The home-biter has an ingratiating manner and knows how to form new friendships. He is especially popular with ladies whose hands he kisses. Never getting too close for comfort, he bows, takes the hand like a precious object, and brings it the long way to his lips.

The entomologist’s detachment that Canetti displays distinguishes the book from similar efforts like Thomas Bernhard’s The Voice Imitator, but its consistent deployment across Canetti’s books makes his focus on the “masses” seem less like a psychological approach that would yield insights for the individual than a coldly utilitarian tactic. When Canetti did address the issues of the new “masses,” he did not take any steps to humanizing them. The tyrant at the end of Crowds and Power is as much a monster as any character he had conceived of. Sympathy is noticeably absent from the book, his major excursion into “sociology.” The book is strongest when describing the movements of the masses; it is weakest on attempting to give concrete evidence on how these assemblages form. Canetti resorts to folk legends and indigenous histories, but he lacks the ability to discriminate between, say, a matrimonial link, a blood link, and a legal link. It makes for a book unlike any other in sociology, but the problem you’re left with at the end is very different than the one Canetti wants to point out. Canetti tries to illuminate the movement of associative groups with an eye towards exerting more rational control over them. But the omission of the differentiation of individualistic motives makes the book feel like an erector set.
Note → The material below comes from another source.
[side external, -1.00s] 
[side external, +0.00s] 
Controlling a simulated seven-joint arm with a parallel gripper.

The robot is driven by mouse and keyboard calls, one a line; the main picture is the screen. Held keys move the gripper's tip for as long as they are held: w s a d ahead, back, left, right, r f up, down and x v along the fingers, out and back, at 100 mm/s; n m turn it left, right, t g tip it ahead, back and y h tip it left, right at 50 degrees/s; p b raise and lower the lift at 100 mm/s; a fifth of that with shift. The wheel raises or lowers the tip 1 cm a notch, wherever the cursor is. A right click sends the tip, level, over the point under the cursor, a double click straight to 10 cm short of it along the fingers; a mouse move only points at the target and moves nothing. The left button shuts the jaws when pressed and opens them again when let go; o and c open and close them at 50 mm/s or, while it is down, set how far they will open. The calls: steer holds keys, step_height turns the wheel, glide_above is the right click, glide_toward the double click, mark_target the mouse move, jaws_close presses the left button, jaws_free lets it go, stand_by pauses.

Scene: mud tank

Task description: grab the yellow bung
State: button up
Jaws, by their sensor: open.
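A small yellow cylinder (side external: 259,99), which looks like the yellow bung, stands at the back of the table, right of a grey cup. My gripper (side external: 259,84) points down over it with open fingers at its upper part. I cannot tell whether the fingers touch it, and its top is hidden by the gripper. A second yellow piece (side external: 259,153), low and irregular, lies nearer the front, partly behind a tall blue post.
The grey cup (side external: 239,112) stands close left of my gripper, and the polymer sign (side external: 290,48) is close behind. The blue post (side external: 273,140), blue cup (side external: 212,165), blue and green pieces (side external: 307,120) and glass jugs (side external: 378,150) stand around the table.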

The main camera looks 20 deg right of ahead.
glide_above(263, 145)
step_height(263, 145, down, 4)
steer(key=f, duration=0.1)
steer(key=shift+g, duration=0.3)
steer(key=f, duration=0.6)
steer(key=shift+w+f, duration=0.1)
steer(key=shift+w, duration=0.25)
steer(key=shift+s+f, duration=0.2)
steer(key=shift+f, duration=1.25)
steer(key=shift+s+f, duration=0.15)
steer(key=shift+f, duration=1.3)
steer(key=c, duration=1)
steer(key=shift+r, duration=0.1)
My interest in Canetti goes way back, and my attitude towards him has worsened as I’ve grown more mistrustful of those who would separate themselves from society in order to dissect it. Canetti is more skilled at it than any of Colin Wilson’s children, and the backwards-focused Broch may have been more scared than most by what Canetti represented, but damned if Broch’s accusation, even when tweaked by Canetti, doesn’t ring true. It’s melodramatic to see him as a anti-life force, as his young lover Iris Murdoch evidently did, but it probably took someone of Murdoch’s strength to reject his ethos as completely as she did, both personally and in her writing.